┌────────
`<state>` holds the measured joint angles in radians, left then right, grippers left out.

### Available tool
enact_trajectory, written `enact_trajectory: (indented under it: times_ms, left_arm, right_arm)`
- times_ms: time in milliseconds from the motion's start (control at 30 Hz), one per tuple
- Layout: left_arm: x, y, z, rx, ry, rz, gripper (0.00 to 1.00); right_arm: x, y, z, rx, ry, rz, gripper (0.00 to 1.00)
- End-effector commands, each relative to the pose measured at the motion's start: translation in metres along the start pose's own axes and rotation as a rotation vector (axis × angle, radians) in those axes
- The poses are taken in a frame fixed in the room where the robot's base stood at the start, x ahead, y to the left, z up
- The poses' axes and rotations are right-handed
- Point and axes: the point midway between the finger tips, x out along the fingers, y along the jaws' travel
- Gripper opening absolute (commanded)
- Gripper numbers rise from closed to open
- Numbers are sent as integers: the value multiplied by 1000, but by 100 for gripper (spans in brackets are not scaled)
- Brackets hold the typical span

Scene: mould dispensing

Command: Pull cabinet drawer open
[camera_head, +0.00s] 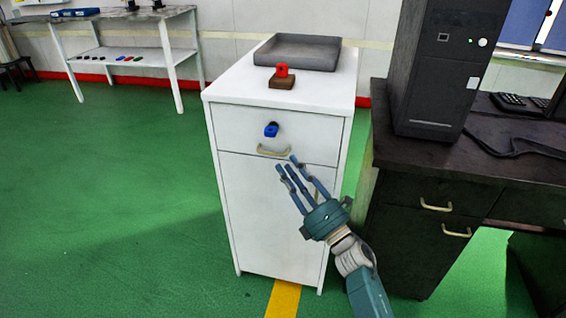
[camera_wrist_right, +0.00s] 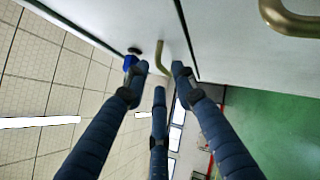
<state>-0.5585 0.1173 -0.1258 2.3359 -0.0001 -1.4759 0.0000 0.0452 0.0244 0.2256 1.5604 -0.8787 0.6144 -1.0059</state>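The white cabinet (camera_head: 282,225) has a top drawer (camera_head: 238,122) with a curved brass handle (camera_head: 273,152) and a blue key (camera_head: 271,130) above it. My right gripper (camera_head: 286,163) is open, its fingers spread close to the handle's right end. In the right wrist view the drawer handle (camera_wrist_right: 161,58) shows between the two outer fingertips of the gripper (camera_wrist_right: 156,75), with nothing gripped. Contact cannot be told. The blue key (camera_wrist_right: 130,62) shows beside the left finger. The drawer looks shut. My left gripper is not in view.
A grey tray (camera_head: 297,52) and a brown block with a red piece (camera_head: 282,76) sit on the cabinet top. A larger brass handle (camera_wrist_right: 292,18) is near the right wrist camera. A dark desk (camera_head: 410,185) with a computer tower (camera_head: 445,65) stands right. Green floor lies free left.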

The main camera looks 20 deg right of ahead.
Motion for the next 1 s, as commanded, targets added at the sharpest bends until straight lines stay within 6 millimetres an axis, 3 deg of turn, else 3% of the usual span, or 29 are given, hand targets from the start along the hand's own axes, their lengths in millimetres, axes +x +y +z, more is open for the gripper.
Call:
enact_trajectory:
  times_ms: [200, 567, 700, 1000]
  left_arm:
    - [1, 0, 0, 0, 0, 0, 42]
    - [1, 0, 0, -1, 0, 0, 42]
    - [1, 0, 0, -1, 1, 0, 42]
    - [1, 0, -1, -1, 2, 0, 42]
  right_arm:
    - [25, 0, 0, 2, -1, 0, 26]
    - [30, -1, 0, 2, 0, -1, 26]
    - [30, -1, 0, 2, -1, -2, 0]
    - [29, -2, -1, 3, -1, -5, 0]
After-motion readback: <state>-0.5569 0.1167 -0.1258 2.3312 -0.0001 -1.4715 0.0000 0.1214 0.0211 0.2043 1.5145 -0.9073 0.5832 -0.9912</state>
└────────
__What is expected__: Transcribe each line above verbatim, with the pictures left out.

__Solution to this problem__:
`<state>` holds the measured joint angles in radians, left then right, grippers left out.

### Available tool
enact_trajectory, written `enact_trajectory: (indented under it: times_ms, left_arm, right_arm)`
- times_ms: time in milliseconds from the motion's start (control at 30 Hz), one per tuple
- Layout: left_arm: x, y, z, rx, ry, rz, gripper (0.00 to 1.00); right_arm: x, y, z, rx, ry, rz, gripper (0.00 to 1.00)
- End-effector commands, each relative to the pose measured at the motion's start: translation in metres along the start pose's own axes and rotation as a rotation vector (axis × angle, radians) in those axes
- The poses are taken in a frame fixed in the room where the robot's base stood at the start, x ahead, y to the left, z up
- The poses' axes and rotations are right-handed
- Point and axes: the point midway between the finger tips, x out along the fingers, y along the jaws' travel
- Gripper opening absolute (commanded)
- Gripper numbers rise from closed to open
- Numbers are sent as integers: the value multiplied by 1000, but by 100 for gripper (spans in brackets are not scaled)
- Brackets hold the typical span

Scene: mould dispensing

Command: Pull cabinet drawer open
[camera_head, +0.00s] 
[camera_wrist_right, +0.00s] 
<state>-0.5585 0.1173 -0.1258 2.3359 -0.0001 -1.4759 0.0000 0.0452 0.0244 0.2256 1.5604 -0.8787 0.6144 -1.0059</state>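The white cabinet (camera_head: 282,225) has a top drawer (camera_head: 238,122) with a curved brass handle (camera_head: 273,152) and a blue key (camera_head: 271,130) above it. My right gripper (camera_head: 286,163) is open, its fingers spread close to the handle's right end. In the right wrist view the drawer handle (camera_wrist_right: 161,58) shows between the two outer fingertips of the gripper (camera_wrist_right: 156,75), with nothing gripped. Contact cannot be told. The blue key (camera_wrist_right: 130,62) shows beside the left finger. The drawer looks shut. My left gripper is not in view.
A grey tray (camera_head: 297,52) and a brown block with a red piece (camera_head: 282,76) sit on the cabinet top. A larger brass handle (camera_wrist_right: 292,18) is near the right wrist camera. A dark desk (camera_head: 410,185) with a computer tower (camera_head: 445,65) stands right. Green floor lies free left.

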The main camera looks 20 deg right of ahead.
Motion for the next 1 s, as commanded, targets added at the sharpest bends until straight lines stay within 6 millimetres an axis, 3 deg of turn, else 3% of the usual span, or 29 are given, hand targets from the start along the hand's own axes, their lengths in millimetres, axes +x +y +z, more is open for the gripper.
Call:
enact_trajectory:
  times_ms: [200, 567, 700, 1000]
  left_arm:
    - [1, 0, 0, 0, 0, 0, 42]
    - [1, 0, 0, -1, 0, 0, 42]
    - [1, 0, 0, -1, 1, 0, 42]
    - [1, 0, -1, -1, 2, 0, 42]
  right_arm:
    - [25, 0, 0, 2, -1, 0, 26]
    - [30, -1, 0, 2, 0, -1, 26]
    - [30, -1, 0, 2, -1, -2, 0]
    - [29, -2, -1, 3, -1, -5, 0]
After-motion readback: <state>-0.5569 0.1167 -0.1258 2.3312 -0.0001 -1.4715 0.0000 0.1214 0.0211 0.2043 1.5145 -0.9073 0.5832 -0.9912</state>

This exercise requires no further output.